Яков Петрович чрезвычайно удивился и в свою очередь немного смутился.
— Да чем же вы мне помешали! Я просто пишу с натуры деревья в саду. Теперь весна, лес еще не начал одеваться — самое интересное время, а на натуру ездить я не могу: здоровье и ноги не позволяют, — он выразительно указал в угол, где я тут только заметил пару высоких костылей.
Они, эти костыли, объяснили мне поразившую меня сутуловатость, вернее, даже согбенность в высокой фигуре поэта.

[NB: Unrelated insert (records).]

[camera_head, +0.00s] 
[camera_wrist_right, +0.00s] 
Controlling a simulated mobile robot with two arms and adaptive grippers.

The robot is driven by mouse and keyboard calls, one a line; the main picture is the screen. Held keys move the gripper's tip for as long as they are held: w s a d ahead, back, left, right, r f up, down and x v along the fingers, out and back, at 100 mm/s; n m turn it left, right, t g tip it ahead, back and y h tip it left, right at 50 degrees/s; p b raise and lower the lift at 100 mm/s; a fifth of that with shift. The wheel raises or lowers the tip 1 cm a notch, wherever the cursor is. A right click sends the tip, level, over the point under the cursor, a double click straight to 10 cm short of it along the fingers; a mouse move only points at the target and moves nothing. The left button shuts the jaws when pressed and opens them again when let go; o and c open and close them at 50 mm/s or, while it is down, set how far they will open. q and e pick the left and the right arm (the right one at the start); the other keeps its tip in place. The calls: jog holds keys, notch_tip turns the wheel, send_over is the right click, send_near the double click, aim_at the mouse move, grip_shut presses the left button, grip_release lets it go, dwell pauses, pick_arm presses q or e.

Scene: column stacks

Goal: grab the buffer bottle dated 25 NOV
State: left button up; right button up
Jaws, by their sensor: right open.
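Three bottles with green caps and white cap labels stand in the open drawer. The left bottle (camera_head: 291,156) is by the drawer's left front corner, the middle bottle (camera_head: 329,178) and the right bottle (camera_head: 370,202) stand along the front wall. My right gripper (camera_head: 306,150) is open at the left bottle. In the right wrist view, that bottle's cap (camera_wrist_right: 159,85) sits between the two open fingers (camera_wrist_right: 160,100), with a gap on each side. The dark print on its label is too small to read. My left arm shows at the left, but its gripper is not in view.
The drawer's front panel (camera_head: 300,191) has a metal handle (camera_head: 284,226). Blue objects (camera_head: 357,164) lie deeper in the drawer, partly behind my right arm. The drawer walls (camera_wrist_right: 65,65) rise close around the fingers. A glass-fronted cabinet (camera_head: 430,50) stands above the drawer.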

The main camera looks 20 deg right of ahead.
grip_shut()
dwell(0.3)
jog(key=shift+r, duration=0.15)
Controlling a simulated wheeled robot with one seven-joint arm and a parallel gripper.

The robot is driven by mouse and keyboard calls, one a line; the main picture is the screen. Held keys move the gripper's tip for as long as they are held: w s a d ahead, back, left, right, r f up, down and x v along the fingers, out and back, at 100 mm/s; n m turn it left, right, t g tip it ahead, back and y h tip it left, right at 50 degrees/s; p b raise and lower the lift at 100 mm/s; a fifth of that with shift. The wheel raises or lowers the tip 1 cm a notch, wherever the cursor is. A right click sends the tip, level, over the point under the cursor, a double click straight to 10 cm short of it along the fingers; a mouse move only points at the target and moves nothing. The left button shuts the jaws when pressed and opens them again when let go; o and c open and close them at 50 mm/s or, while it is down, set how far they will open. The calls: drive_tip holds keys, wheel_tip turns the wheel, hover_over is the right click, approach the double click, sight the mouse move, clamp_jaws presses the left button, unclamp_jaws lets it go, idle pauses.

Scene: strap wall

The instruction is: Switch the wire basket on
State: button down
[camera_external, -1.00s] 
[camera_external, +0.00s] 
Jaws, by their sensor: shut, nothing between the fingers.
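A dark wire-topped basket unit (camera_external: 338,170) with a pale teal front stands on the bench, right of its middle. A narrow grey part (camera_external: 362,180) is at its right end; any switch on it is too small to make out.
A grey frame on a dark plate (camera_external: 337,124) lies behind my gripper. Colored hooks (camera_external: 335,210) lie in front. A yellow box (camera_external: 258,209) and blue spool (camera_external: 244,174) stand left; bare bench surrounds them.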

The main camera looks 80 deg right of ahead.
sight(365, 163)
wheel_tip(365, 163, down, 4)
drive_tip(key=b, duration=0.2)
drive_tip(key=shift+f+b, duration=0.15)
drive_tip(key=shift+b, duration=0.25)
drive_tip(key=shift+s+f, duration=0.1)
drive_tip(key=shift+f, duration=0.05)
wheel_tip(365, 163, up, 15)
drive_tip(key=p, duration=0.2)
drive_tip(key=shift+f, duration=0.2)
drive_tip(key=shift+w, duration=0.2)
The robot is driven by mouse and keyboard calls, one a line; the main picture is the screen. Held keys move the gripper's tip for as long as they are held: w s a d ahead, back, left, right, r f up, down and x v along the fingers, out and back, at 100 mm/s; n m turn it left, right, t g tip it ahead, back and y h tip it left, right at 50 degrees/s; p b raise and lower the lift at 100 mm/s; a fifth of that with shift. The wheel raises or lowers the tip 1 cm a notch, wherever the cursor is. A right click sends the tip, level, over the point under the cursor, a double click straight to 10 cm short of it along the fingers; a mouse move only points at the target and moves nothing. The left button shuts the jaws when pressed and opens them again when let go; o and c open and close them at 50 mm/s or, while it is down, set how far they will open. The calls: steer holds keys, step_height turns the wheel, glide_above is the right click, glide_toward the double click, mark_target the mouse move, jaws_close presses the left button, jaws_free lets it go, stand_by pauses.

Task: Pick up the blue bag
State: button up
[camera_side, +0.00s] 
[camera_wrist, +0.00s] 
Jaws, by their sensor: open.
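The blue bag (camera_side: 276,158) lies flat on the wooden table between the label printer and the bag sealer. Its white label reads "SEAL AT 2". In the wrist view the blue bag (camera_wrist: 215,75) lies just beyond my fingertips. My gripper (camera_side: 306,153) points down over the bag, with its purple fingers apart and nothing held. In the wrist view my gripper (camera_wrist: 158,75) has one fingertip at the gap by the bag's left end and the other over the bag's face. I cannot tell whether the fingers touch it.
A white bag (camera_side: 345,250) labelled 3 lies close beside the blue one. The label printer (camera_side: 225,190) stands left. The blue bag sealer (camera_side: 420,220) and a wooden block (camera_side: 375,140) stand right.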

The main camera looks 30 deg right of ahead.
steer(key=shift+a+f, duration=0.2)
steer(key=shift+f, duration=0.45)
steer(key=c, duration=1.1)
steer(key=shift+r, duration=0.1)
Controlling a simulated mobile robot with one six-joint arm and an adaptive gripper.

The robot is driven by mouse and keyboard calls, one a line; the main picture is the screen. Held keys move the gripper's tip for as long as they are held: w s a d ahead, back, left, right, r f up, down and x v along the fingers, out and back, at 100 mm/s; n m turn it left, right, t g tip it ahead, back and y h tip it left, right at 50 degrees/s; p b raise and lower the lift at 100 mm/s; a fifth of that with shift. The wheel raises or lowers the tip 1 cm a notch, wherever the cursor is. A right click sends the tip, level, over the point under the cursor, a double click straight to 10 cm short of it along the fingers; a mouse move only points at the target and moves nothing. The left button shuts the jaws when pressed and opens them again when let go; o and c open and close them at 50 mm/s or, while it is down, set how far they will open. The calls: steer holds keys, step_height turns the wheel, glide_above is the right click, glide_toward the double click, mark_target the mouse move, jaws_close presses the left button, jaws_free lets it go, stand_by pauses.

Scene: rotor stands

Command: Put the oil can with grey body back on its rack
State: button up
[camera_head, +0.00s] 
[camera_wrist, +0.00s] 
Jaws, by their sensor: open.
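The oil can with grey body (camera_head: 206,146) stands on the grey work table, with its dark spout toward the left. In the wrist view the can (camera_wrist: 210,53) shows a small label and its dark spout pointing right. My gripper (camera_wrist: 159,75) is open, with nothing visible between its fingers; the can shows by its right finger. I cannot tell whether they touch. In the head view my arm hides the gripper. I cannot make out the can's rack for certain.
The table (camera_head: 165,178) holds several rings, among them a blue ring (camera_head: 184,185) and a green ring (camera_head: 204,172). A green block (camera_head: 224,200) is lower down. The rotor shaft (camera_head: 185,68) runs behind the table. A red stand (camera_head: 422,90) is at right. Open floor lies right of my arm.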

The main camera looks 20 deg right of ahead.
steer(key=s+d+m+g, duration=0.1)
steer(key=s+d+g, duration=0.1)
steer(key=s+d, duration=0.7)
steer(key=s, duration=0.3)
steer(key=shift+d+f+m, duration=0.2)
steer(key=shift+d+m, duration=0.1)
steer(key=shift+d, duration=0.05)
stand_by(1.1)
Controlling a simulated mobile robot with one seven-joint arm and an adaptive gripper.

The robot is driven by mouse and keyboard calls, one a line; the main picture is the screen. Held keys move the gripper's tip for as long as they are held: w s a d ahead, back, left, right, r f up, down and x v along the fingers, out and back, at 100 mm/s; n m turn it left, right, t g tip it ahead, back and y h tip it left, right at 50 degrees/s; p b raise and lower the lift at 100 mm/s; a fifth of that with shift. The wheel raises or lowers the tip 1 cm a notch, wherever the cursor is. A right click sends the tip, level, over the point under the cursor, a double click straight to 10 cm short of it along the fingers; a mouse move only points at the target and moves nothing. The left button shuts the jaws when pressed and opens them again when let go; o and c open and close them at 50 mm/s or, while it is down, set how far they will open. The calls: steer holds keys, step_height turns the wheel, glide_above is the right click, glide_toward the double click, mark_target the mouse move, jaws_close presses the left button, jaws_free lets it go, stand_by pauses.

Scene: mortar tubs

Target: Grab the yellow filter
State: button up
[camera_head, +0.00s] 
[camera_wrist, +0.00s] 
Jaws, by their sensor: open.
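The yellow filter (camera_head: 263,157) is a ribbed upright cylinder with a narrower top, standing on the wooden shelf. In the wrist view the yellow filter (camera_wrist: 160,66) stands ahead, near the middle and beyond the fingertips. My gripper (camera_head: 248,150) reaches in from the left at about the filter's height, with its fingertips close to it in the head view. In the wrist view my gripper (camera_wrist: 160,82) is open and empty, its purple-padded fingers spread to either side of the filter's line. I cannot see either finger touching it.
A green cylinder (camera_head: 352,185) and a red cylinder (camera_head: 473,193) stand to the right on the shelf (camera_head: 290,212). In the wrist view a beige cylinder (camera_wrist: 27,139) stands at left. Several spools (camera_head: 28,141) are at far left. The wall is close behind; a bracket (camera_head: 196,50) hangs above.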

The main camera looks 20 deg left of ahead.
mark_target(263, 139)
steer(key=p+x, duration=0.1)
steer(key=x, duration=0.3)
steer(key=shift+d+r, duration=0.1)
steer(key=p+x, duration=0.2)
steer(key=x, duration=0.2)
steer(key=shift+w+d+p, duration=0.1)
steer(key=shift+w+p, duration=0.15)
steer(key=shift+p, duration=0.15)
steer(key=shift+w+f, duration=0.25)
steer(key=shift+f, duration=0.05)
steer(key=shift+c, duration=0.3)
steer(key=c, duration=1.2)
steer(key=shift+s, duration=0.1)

— Удивительно, как весна действует на человека, даже на такого старика, как я, — сентенционно заметил Яков Петрович.
Как будто куда-то порываешься, манит тебя, неизвестно зачем, куда-нибудь в лес… Хочется видеть, как бегут, разливаются по лугам ручьи и огромные лужи весенней воды голубеют, отражая небо. И как все это хорошо и красиво! Но здесь, в городе, этого ничего не увидишь. Это я высказал и графу Сергею Дмитриевичу, а он пригласил меня сюда пописать с деревьев в этом саду. Вы видите, я устроился недурно, — указал он рукой на мольберт, где на загрунтованной белой дощечке уже начинали появляться очертания мощных дерев шереметевского сада.
— Я не знал, что вы и художник, — заметил я.
— Вы хотите сказать — живописец? Это, если хотите, не необходимая принадлежность поэта. Но художником быть он обязан. Какой и поэт, если он не художник, если он не чувствует и не понимает красоты во всем и всюду.
Так началась моя первая беседа с Яковом Петровичем Полонским и продолжалась больше часу. Он снова принялся за свою работу, закурив очень скромную сигару, а я уселся от него поблизости на принесенном из архива стуле, предварительно уверившись, что я не помешаю.
Странное дело, но мне казалось, что я давно знаю поэта, так привлекательный образ его казался мне близким и знакомым. Я смотрел, как он, время от времени взглядывая в окно, водил кистью по начатому этюду, углубленно отдаваясь своей работе, а сам думал:
Тонконогий, тощий и широколобый.
Был он сущий гений, дар имел особый.
Да ведь это так он сам и есть ‘Кузнечик-музыкант’! И поет он свои песни так же, как кузнечик…
— Этот свист трескучий, этот звон безбрежный
Разлитой повсюду, и сухой и нежный… —
незаметно для себя выговорил я вслух.
— Что такое?! — порывисто обернувшись ко мне, спросил Яков Петрович. — Что это вам вздумалось декламировать?
— Да так, просто припомнилось.
— А много вы помните из моей поэмы?
— Я помню ее всю от начала до конца, — сказал я без ложной скромности (память у меня в молодости была действительно редкая).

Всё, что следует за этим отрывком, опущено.